Paul Robinson (age 30 when the 2010 World Cup starts) is still young for a goalkeeper, but he can expect a period on the sidelines while alternatives are given a chance. Rob Green (30) is the form man, and the most experienced, but has rarely figured on Steve McClaren's radar. A change in management may offer him a chance. Of the younger generation Scott Carson (24) is first in line with Ben Foster (27) sure to be given a run, when fit, if he can get a regular game at club level.
Gary Neville and Sol Campbell (both 35) are unlikely to survive a failure to qualify but Rio Ferdinand (31) can expect to become the defence's senior statesman. He may find Micah Richards (21) alongside him. John Terry (29) is young enough but his injury record casts doubt on his chances of making 2010. Should that happen there will be a vacancy at right-back. Glen Johnson (25) has the talent, but does he have the attitude and aptitude? Ashley Cole (29) will still be at left-back.
It is finally goodbye to David Beckham (35), who faces being stranded three shy of 100 caps. Unless Shaun Wright-Phillips (28) develops a final ball Aaron Lennon (23) should be on the right with Joe Cole (28) on the left. Centrally, Steven Gerrard (30) and Frank Lampard (31) will still be around along with Owen Hargreaves (29) and Michael Carrick (28) plus Gareth Barry (29), David Bentley (25) and Manchester City's Michael Johnson (22). Stewart Downing (25) remains unconvincing while Phil Neville's (33) time has probably passed.

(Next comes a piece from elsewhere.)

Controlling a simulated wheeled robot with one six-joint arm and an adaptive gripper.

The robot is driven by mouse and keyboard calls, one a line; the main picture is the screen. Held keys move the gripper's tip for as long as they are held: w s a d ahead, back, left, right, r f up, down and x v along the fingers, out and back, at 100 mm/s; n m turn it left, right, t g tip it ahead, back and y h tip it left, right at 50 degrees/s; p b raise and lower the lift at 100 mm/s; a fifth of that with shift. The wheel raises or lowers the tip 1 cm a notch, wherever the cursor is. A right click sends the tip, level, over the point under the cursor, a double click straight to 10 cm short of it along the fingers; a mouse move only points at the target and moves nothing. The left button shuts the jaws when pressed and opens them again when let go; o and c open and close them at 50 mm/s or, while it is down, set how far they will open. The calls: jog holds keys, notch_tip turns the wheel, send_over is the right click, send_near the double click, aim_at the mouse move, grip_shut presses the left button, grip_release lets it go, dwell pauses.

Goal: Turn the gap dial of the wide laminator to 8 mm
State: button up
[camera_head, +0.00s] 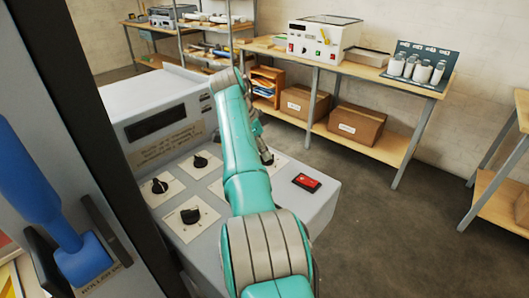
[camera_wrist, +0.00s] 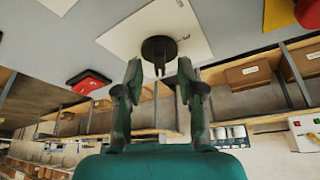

Michael Owen (30) will not be axed; he remains England's best chance of a goal and the need to qualify for 2010 means he will continue. However, his injury record suggests future England managers will be wise not to rely on his attending a fourth successive World Cup. Wayne Rooney (24) will be approaching his prime, injuries permitting, and may finally have stopped making daft challenges. Jermain Defoe (27) has failed to convince successive managers and could be overtaken by Matt Derbyshire (24), while we wait to see if Theo Walcott (21) is the real deal. There is also interest in Chelsea's Scott Sinclair (21).